You can capture some of the flavor in the following discussions:
"When one introduces realistic clocks, quantum mechanics ceases to be unitary and a fundamental mechanism of decoherence of quantum states arises. We estimate the rate of universal loss of unitarity using optimal realistic clocks. In particular we observe that the rate is rapid enough to eliminate the black hole information puzzle: all information is lost through the fundamental decoherence before the black hole can evaporate."(http://arxiv.org/abs/hep-th/0406260)

"...general relativity is a generally covariant theory where one needs to describe the evolution in a relational way. One ends up describing how certain objects change when other objects, taken as clocks, change. At the quantum level this relational description will compare the outcomes of measurements of quantum objects."(http://arxiv.org/abs/gr-qc/0603090)

"...as ordinarily formulated, quantum mechanics involves an idealization. That is, the use of a perfect classical clock to measure times. Such a device clearly does not exist in nature, since all measuring devices are subject to some level of quantum fluctuations. The equations of quantum mechanics, when cast in terms of the variable that is really measured by a clock in the laboratory, differ from the traditional Schroedinger description. Although this is an idea that arises naturally in ordinary quantum mechanics, it is of paramount importance when one is discussing quantum gravity. This is due to the fact that general relativity is a generally covariant theory where one needs to describe the evolution in a relational way..."(http://arxiv.org/abs/quant-ph/0608243)
But, while "unitarity" has a usual meaning in quantum mechanics to the effect of, all the calculated probabilities of different possibilities add up to 100%, it isn't totally clear that this is real what the authors mean when they talk about unitarity in this context. As Physics Forum moderator Marcus explains:
So then the question comes back: what does "unitary" mean, in this field theory context, where we no longer have a "wave function" telling simply the amplitude of a particle to be at some particular place at some moment. I think now unitary means more something like preserving information, or preserving coherence, predictability. It is not as clear what the intuitive meaning is.
It is also not clear how much of the "fundamental decoherence" that arises when you try to migrate ordinary quantum mechanics from 4 dimensional Minkowski space where only special relativity holds to the space of general relativity is actually a physical effect, and how much of this is really a function of not being clever enough in how quantum mechanical equations are generalized into a general relativistic context.

Obviously, to the extent that a loss of unitarity takes its conventional meaning of the probability of all possibilities adding up to 100%, we know that in the real world, (whose "equations" are properly formulated) the probabilities of all possibilities still do add up to 100%. We don't get "blue screens of death" where the numbers simply don't add up and "nothing" happens, or more than one outcome happens simultaneously, in the same universe, in the real world.

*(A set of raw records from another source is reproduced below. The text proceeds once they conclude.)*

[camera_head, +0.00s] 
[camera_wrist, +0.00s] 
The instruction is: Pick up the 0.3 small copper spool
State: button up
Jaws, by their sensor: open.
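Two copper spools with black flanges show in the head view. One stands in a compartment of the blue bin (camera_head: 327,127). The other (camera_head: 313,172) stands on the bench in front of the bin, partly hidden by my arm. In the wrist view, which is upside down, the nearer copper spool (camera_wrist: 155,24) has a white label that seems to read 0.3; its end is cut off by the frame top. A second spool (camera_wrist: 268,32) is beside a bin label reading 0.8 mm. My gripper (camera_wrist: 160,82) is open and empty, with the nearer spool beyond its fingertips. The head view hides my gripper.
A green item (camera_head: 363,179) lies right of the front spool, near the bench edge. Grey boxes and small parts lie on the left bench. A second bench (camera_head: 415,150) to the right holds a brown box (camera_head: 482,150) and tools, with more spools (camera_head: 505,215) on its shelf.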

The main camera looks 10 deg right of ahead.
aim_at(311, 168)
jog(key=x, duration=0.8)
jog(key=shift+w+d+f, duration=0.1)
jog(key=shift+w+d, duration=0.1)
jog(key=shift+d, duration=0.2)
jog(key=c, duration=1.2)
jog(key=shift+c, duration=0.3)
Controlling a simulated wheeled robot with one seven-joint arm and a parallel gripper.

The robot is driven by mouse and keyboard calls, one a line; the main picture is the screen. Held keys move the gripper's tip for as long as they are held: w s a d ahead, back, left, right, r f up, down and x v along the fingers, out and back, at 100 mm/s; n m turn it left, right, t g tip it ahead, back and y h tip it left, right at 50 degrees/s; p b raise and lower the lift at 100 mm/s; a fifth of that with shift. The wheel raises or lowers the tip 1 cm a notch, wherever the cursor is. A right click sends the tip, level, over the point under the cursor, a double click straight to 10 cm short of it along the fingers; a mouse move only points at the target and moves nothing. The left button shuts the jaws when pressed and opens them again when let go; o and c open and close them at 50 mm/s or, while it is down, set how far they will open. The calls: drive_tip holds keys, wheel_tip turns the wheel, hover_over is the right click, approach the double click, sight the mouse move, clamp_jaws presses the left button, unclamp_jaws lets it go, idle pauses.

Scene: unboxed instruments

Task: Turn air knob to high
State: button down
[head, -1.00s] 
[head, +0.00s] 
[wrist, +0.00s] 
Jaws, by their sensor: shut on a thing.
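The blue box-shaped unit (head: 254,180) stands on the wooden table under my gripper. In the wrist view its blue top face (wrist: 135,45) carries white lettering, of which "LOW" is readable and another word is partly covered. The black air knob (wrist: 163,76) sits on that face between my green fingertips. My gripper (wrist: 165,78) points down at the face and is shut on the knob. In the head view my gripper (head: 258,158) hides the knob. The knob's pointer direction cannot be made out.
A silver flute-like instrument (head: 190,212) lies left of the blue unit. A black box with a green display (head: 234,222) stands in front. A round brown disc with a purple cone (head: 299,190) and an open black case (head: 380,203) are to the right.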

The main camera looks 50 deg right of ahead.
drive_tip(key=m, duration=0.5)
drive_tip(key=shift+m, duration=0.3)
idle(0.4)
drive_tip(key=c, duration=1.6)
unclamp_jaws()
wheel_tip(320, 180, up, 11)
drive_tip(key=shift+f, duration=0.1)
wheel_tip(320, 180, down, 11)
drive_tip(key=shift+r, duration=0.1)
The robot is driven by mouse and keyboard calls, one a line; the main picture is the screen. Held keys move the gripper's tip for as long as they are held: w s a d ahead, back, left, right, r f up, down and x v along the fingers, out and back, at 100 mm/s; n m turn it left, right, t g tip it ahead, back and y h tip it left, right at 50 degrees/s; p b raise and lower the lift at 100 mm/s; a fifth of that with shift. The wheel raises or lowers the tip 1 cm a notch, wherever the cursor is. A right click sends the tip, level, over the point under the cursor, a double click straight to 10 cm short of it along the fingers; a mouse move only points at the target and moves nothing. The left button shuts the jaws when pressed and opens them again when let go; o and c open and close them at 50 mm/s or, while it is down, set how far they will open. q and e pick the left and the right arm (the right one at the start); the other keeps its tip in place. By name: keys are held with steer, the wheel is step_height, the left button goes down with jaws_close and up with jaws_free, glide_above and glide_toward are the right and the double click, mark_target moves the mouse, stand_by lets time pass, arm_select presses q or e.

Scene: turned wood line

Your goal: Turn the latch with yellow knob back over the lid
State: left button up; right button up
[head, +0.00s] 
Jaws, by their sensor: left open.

But, it could be that the lack of the fixed time scale in general relativity and the probabilistic nature of quantum mechanics, do conspire in the real world to erase "information" that would otherwise be preserved in either of those theories acting alone, although I suspect this might an ambiguity between two or more possible sets of information, rather than infinitely many possibilities, in the real world absent highly contrived circumstances that would never actually occur.